Subjective Metrics: Mean Opinion Score (MOS) The most widely used subjective metric is the Mean Opinion Score (MOS), where human listeners rate speech samples on a scale (e.g., 1–5). Ratings typically focus on naturalness, clarity, and overall quality. For example, a score of 5 might indicate speech indistinguishable from a human, while 1 reflects poor intelligibility. MOS tests require careful design, including diverse listener groups and randomized samples to reduce bias. While time-consuming, MOS provides direct insight into human perception, making it a gold standard despite its reliance on manual effort.

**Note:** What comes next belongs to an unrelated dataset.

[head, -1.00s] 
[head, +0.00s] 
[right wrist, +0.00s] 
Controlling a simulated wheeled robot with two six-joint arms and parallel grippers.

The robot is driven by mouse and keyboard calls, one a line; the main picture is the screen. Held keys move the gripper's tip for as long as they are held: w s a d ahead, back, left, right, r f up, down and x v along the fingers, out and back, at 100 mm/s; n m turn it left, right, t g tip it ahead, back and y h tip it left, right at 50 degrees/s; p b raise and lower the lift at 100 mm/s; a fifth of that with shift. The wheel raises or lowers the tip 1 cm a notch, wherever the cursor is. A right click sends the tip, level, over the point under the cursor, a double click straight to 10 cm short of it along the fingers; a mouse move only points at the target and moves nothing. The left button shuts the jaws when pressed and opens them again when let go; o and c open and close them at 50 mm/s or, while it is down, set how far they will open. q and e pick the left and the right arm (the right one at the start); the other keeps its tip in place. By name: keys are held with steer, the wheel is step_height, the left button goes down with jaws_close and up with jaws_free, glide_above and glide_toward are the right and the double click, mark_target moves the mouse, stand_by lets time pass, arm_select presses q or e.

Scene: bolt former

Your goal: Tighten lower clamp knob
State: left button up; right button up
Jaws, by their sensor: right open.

Objective Metrics: Signal Fidelity and Intelligibility Objective metrics automate evaluation by comparing synthesized speech to ground-truth recordings or using algorithmic analysis. Mel Cepstral Distortion (MCD) measures spectral differences between synthesized and reference audio, with lower values indicating better fidelity. Word Error Rate (WER) evaluates intelligibility by transcribing TTS output with an automatic speech recognition (ASR) system—lower WER suggests clearer articulation. Prosody metrics, like pitch (F0) and duration variability, assess naturalness by quantifying stress and intonation patterns. For example, unnatural pauses or monotone pitch would result in higher prosody error scores.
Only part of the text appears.